I think I'm having some confusions about some elementary concepts.
I'm studying the book "Calculus of Several Variables" by Lang. I realize the book is not completely rigorous but the following left me questioning some things, while I was trying to understand the author's argument about Lagrange multipliers.
See the screenshots below. The author argues that the gradient vector is the unique normal/orthogonal vector at a surface because it's normal to every differentiable curve passing through that surface.
But what if your "surface" was a line in $R^3$ - say the x axis? Then you could have two different orthogonal vectors that are normal to the surface (i.e. y and z axes). But I realize the x-axis can not be put in the form $g(x, y, z) = c$.
So what's going on here? Do points satisfying a constraint such as $g(x, y, z) = c$ always have one unique orthogonal vector at every point unlike a line in $R^3$ (in the sense the vector is orthogonal to any curve containing those points)? Can this be proven?
Is a line not a "surface" in $R^3$?
I hope what I'm saying makes sense.
The word "surface" in this context is defined in the first sentence of your screenshot. It is a result of differential geometry that such a set of points has exactly the $2$-dimensional shape that you have in mind when you hear the word "surface". It cannot be a line. See this question: in your case, since the target space is $\mathbb{R}$, $\text{grad}\ f(X)$ being non-zero is equivalent to d$_Xf$ being surjective, hence the preimage is locally a $3-1=2$-manifold.

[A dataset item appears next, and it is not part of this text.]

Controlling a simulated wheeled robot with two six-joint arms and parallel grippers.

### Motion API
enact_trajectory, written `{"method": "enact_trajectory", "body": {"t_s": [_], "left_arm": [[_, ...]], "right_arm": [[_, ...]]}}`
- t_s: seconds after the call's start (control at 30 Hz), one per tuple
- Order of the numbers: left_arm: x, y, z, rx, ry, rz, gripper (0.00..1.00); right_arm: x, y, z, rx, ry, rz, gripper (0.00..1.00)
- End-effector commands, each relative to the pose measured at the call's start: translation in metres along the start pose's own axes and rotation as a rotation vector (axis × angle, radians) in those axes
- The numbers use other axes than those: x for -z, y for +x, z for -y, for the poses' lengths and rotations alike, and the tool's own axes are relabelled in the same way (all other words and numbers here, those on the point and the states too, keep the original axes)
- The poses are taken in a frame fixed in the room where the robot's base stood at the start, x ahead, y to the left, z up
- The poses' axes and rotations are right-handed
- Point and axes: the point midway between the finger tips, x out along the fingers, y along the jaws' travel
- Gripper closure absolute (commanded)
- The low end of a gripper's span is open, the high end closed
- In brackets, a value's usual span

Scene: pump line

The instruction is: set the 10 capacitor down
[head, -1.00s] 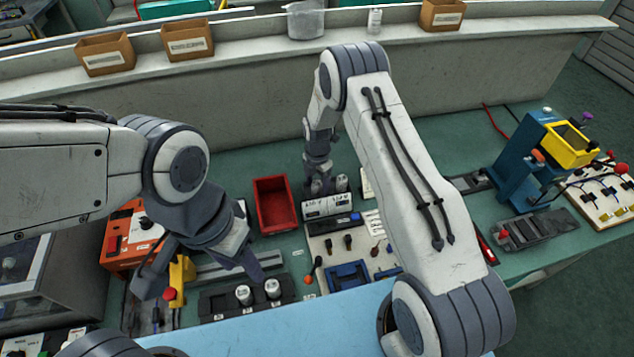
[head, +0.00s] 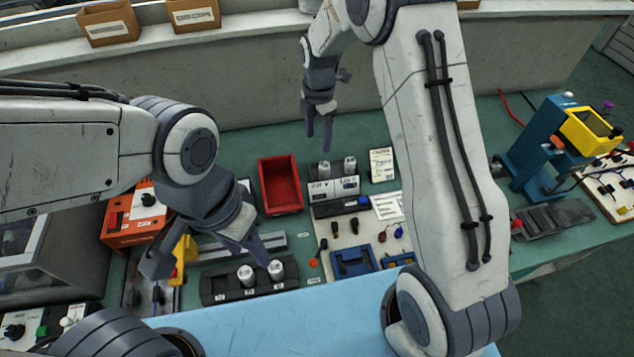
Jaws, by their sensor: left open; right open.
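Two small silver capacitors stand upright in a white-fronted holder at the back middle of the bench: a left one (head: 324,169) and a right one (head: 350,165). The holder (head: 322,190) has labels too small to read surely, so I cannot tell which capacitor is the 10. Two more capacitors (head: 246,275) (head: 276,269) stand in a black rack (head: 213,290) at the front. My right gripper (head: 319,135) is open and empty, above the back holder and apart from its capacitors. My left gripper (head: 208,262) is open and empty, over the left bench near the black rack.
A red bin (head: 279,185) stands left of the holder. A board with small tools and blue parts (head: 352,262) lies in front of it. An orange device (head: 135,218) is at the left, a blue and yellow press (head: 550,145) at the right. A wall rises behind.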

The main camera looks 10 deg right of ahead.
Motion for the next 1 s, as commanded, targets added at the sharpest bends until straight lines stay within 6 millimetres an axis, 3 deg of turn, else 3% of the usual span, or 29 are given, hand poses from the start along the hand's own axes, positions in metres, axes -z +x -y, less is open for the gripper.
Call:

Note also the gradient cannot be uniquely defined by the property you mention. There are infinitely many normal vectors to a surface at a given point (namely all multiples of the gradient).
I am quite surprised by your sentence "I realize the book is not completely rigorous". What do you mean? What is not rigorous?
Edit: A linear form is what you call a linear transformation in the special case where the codomain has dimension $1$. Say that the domain has dimension $n$. By the rank-nullity theorem, the kernel has to have dimension either $n$ (if the map is trivial) or $n-1$. Note that there is only one direction that is orthogonal to an $n-1$-dimensional subspace - and there is one unique orthogonal vector $v_0$ such that your linear form is the inner product $v\mapsto \left< v, v_0\right>$. That vector is nothing but the $1\times n$ matrix that represents the linear map.
In your case, when the linear form is the differential of a smooth function at a given point $p$, and provided that $\operatorname{d}_pf$ is surjective (hence has $n-1$-dimensional kernel), this one unique vector is what you call $\operatorname{grad} f$.
By smoothness, $\operatorname{d}f$ will stay surjective in a neighbourhood of $p$ and the gradient will therefore exist. In such a neighbourhood, $f$ is close to a linear map and its level sets $f^{-1}(c)$ look like $n-1$ dimensional affine subspaces, in the sense that they are affine subspaces up to a smooth change of variables.
This is known as the submersion theorem - see for instance these lecture notes, Theorem 1.